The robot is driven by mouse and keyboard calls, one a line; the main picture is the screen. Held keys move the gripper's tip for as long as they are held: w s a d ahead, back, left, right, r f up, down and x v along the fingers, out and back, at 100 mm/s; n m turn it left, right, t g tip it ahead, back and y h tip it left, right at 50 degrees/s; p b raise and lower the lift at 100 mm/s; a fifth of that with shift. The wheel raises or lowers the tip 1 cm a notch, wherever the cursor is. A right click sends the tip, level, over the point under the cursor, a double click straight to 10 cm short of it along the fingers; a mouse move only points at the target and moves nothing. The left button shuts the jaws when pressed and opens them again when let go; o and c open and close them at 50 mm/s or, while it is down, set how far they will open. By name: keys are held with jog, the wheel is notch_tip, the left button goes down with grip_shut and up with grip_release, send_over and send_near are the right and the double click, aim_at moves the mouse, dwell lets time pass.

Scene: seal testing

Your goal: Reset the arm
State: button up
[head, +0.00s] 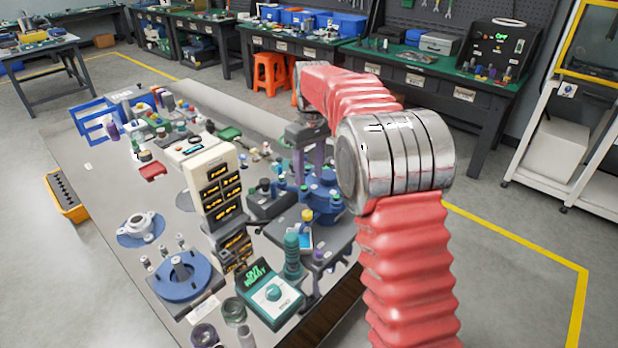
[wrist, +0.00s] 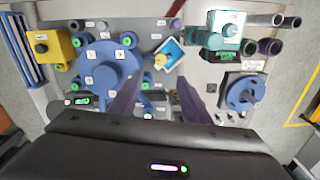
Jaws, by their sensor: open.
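My arm, in red ribbed sleeves with a silver joint, reaches forward over the right side of the workbench (head: 105,205) in the head view. Whether the fingertips touch anything cannot be told.
A cream instrument tower (head: 208,175) stands left of my gripper. A green-lettered box (head: 270,293), a green ribbed stack (head: 292,255) and a blue ring fixture (head: 181,278) stand near the front. Orange stools (head: 270,72) and other benches are behind.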

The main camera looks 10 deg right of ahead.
--
Take the listing above and print it exactly, apart from the pictures.

The robot is driven by mouse and keyboard calls, one a line; the main picture is the screen. Held keys move the gripper's tip for as long as they are held: w s a d ahead, back, left, right, r f up, down and x v along the fingers, out and back, at 100 mm/s; n m turn it left, right, t g tip it ahead, back and y h tip it left, right at 50 degrees/s; p b raise and lower the lift at 100 mm/s; a fifth of that with shift. The wheel raises or lowers the tip 1 cm a notch, wherever the cursor is. A right click sends the tip, level, over the point under the cursor, a double click straight to 10 cm short of it along the fingers; a mouse move only points at the target and moves nothing. The left button shuts the jaws when pressed and opens them again when let go; o and c open and close them at 50 mm/s or, while it is down, set how far they will open. By name: keys are held with jog, the wheel is notch_tip, the left button goes down with grip_shut and up with grip_release, send_over and send_near are the right and the double click, aim_at moves the mouse, dwell lets time pass.

Scene: seal testing

Your goal: Reset the arm
State: button up
[head, +0.00s] 
[wrist, +0.00s] 
Jaws, by their sensor: open.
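My arm, in red ribbed sleeves with a silver joint, reaches forward over the right side of the workbench (head: 105,205) in the head view. Whether the fingertips touch anything cannot be told.
A cream instrument tower (head: 208,175) stands left of my gripper. A green-lettered box (head: 270,293), a green ribbed stack (head: 292,255) and a blue ring fixture (head: 181,278) stand near the front. Orange stools (head: 270,72) and other benches are behind.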

The main camera looks 10 deg right of ahead.

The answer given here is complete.